We had a rare, sub 200 mile drive last night, so we arrived into Budapest at a relatively early 3:00 A.M.

I was still wide awake after getting the band’s bags delivered to their rooms, so I decided to go around the corner from the hotel to take a picture of a cool statue.

That’s when a woman approached me and asked me where I was going.

Women generally don’t approach me, unless they mistake me for one of the millions of other pale white middle aged bald dudes that have infested the globe.

Being that I’m a friendly bald dude, I told her what I was doing.

And that’s when she asked me if I wanted a massage.

A massage? Who doesn’t want a massage?

Well, when it’s from a stranger at 3:00 A.M. outside a hotel in a foreign country, I guess I don’t really want one after all, so I politely declined.
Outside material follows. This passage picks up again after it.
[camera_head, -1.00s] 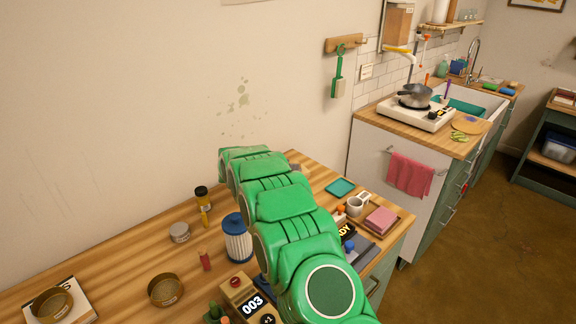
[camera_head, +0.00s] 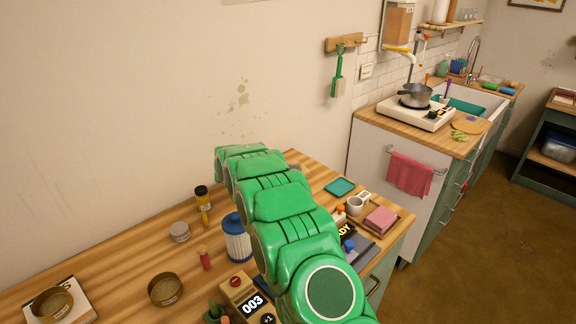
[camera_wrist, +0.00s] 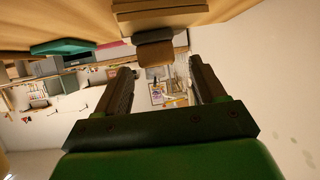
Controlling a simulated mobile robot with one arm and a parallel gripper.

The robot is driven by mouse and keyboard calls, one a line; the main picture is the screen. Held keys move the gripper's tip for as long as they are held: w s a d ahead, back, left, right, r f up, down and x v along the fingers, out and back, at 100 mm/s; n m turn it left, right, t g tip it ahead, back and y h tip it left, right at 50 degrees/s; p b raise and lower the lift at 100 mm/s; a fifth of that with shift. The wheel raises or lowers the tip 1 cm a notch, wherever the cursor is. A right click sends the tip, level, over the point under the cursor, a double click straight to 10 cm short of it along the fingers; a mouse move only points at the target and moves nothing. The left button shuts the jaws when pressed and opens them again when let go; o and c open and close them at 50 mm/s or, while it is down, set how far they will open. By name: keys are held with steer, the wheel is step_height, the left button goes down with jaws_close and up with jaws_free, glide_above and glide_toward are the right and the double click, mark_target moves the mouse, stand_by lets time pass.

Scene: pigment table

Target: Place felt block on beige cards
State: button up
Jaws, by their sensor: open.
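My wrist view is upside down, with the table along its top. My gripper (camera_wrist: 160,68) is open, with two dark fingers apart and nothing clasped. A felt block (camera_wrist: 154,50), with a dark grey layer and a brown layer, shows in line with the gap, seemingly just beyond the fingertips. It appears to rest on a stack of beige cards (camera_wrist: 190,16), its dark layer against them. I cannot tell firm contact. In the head view my green arm hides the block, the cards and the gripper.
A teal tile (camera_head: 340,187) lies on the table, and it also shows in the wrist view (camera_wrist: 62,47). A pink block (camera_head: 381,219) sits on a tray at the right. A blue ribbed jar (camera_head: 237,238) and a counter box (camera_head: 248,300) stand near my arm.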

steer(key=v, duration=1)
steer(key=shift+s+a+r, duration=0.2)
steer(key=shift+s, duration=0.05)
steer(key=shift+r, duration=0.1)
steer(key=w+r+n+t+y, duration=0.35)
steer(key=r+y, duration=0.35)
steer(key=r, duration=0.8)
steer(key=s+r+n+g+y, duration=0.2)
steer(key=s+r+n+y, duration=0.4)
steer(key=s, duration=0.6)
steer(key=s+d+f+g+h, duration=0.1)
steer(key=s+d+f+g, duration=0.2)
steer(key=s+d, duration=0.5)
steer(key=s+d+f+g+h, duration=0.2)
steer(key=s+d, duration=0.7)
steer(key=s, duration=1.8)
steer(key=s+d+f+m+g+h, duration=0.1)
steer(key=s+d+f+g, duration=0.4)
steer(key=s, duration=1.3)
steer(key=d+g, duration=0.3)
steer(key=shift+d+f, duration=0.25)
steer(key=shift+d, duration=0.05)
Then she politely upped the ante.

“Sex?”

“No thanks”, I replied. She continued the sales pitch, but eventually gave up as I made my way to the statue.

I’ve been racking my brain, and I think that was the first time I’ve ever been propositioned by a prostitute.

Believe it or not, it wasn’t the last.

I returned from the statue a little later and was immediately approached by another woman, who glossed over the massage portion of the offer and got straight to the main course.

Sex.

She asked for my room number and even started following me into the hotel.

I was declining up a storm as she was going down the laundry list of “transactions” the two of us could conduct.

Then as she was finally starting to realize that room 544 was off limits for the night, a third woman approached.

But I cut her off before she could even start her sales pitch.

I’ve been to Budapest a few times before, but this was a first.

It’s nice to be welcomed to town, but when the welcome wagon is being driven by three hookers, it’s a little odd.

But they were all polite, so kudos to you Hungary; you have exceedingly well-mannered prostitutes, and I can appreciate that.

It seems awkward to follow up a few paragraphs about prostitutes with a few sentences about children, but that was the next portion of our time in Budapest, because the show was held at Budapest Park.

And on a Sunday morning and early afternoon, Budapest Park is a giant playground for kids.

It’s a bit strange to be setting up a rock show and look out from the stage and see hundreds of children running around, but that’s what was happening.

Face painting booths, games, ice cream, pony rides, arts & crafts.

Everything you’d want to see at an Alice In Chain concert.

Except it all cleared out at 3:00 P.M.

Then the ponies were replaced by metalheads and the ice cream was replaced by cigarettes, and suddenly it was a rock show.

Another blue ribbon kickass blaster of a rock show too.

Budapest brought out its best and loudest and headbangiest, and it was another great show.

This European run has been nothing short of amazing so far, and our stop in Hungary was another truly memorable night.

Maybe not as memorable as a triple decker Hungarian hooker proposition, but memorable nonetheless.